Goal of the exercise: Start at the line that contains "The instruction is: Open", stop at the line that contains "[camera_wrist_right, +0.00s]", and repeat every line in that span, those two included, with no pictures.
• • • •
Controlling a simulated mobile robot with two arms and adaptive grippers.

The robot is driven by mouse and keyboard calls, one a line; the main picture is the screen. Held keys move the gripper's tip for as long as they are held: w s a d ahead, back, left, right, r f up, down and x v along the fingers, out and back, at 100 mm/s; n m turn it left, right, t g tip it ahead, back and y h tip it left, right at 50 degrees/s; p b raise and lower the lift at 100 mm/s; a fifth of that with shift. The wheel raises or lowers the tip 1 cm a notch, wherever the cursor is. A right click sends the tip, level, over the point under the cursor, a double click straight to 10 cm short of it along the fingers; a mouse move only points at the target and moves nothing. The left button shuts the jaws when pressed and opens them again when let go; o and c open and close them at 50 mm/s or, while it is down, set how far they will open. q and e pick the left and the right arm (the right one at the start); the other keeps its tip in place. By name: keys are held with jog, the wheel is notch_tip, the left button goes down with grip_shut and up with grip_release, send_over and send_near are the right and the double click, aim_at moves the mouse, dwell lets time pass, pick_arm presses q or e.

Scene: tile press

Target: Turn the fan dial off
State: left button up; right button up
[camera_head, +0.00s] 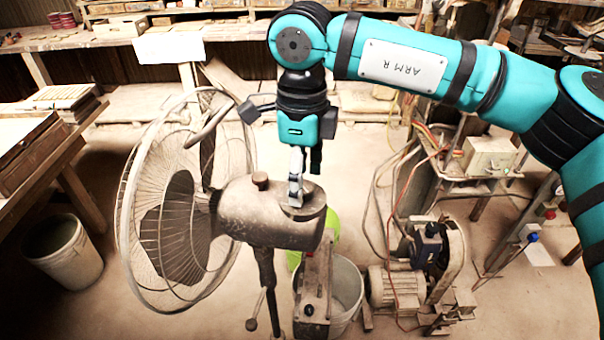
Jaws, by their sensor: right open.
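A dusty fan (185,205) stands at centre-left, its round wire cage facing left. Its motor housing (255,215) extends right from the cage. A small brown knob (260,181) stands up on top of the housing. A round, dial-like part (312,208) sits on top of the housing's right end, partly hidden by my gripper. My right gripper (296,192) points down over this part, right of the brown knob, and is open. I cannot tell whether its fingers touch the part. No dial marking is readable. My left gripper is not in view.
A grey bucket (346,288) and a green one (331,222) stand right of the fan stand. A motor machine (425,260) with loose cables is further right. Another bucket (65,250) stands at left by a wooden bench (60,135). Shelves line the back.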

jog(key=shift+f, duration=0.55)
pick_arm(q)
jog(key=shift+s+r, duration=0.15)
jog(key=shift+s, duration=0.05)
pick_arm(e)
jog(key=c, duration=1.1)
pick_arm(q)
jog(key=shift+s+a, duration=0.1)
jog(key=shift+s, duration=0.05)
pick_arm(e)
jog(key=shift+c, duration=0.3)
• • • •
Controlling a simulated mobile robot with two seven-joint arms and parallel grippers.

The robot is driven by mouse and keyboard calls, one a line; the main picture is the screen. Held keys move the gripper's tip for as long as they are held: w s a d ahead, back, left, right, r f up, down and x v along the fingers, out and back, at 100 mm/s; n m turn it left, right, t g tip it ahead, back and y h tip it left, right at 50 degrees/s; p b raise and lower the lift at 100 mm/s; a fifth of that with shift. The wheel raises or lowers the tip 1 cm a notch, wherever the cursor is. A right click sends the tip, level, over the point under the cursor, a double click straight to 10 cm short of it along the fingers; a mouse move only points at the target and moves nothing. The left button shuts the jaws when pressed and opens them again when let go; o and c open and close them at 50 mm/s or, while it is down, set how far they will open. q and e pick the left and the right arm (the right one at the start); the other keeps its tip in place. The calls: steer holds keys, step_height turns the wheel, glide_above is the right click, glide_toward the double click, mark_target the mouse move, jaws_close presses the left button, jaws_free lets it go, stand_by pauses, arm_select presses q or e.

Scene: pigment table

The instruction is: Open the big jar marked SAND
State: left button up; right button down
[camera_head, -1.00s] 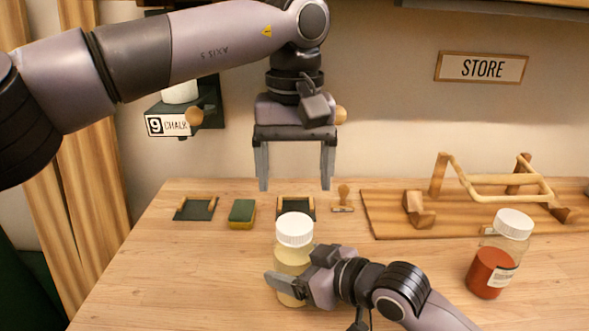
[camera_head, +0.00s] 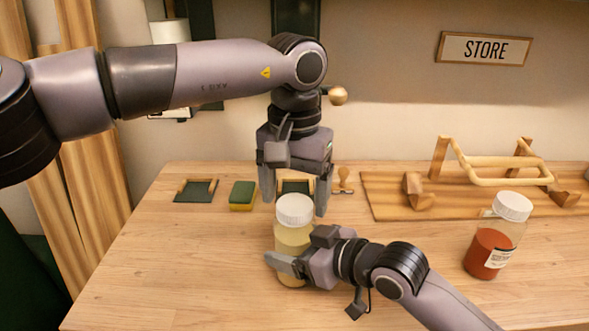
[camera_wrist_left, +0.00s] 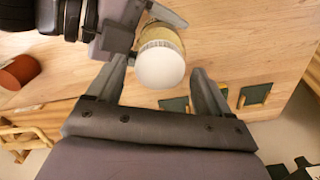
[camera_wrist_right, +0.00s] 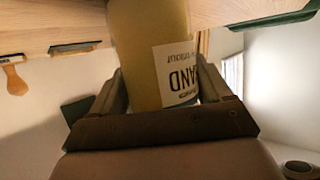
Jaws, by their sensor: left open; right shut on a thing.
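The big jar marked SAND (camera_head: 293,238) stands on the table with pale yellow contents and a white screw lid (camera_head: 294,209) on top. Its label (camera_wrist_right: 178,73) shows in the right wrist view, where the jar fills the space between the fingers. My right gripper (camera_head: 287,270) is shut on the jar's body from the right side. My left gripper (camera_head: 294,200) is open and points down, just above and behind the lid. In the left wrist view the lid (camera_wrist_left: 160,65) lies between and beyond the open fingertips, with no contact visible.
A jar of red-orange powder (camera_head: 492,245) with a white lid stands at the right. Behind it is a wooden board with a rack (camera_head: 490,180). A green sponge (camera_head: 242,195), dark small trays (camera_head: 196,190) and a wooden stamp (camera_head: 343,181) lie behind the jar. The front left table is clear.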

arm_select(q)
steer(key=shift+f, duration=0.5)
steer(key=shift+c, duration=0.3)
• • • •
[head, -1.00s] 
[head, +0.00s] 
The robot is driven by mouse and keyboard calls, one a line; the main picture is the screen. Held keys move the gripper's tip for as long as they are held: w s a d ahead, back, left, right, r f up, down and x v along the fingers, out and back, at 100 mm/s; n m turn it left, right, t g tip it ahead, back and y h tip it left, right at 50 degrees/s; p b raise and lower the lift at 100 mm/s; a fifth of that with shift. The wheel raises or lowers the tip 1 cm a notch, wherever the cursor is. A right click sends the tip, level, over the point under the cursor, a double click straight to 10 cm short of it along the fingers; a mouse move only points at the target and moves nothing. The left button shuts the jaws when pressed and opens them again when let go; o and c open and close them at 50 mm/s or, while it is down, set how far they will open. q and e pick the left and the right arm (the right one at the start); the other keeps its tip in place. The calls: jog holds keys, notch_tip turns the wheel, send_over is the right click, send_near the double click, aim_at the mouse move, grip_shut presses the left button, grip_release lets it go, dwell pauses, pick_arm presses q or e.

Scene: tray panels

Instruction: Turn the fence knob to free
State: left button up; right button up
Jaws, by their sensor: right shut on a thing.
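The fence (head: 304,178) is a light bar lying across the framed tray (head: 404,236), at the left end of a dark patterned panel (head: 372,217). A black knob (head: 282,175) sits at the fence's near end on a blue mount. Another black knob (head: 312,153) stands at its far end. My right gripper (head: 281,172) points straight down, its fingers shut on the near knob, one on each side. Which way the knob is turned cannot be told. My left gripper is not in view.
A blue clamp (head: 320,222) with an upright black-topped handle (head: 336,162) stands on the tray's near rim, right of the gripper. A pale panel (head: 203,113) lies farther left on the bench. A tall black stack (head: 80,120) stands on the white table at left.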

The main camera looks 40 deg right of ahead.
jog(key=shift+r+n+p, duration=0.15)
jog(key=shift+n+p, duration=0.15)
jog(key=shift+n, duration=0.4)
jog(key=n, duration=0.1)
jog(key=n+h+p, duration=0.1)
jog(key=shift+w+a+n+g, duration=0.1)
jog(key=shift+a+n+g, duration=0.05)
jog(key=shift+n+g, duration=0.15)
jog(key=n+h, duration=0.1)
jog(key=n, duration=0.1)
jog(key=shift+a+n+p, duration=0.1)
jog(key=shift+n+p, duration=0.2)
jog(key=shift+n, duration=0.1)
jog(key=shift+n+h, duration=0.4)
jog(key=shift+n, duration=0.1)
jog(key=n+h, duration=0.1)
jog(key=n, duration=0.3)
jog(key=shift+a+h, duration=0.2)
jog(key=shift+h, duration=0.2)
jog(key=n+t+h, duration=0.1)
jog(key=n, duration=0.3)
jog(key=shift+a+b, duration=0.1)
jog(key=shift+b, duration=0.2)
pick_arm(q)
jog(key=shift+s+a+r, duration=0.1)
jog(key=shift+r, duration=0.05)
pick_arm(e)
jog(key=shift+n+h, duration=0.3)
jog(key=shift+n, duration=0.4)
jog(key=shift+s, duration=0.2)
• • • •
Solution for this problem:
The instruction is: Open the big jar marked SAND
State: left button up; right button down
[camera_head, -1.00s] 
[camera_head, +0.00s] 
[camera_wrist_left, +0.00s] 
[camera_wrist_right, +0.00s] 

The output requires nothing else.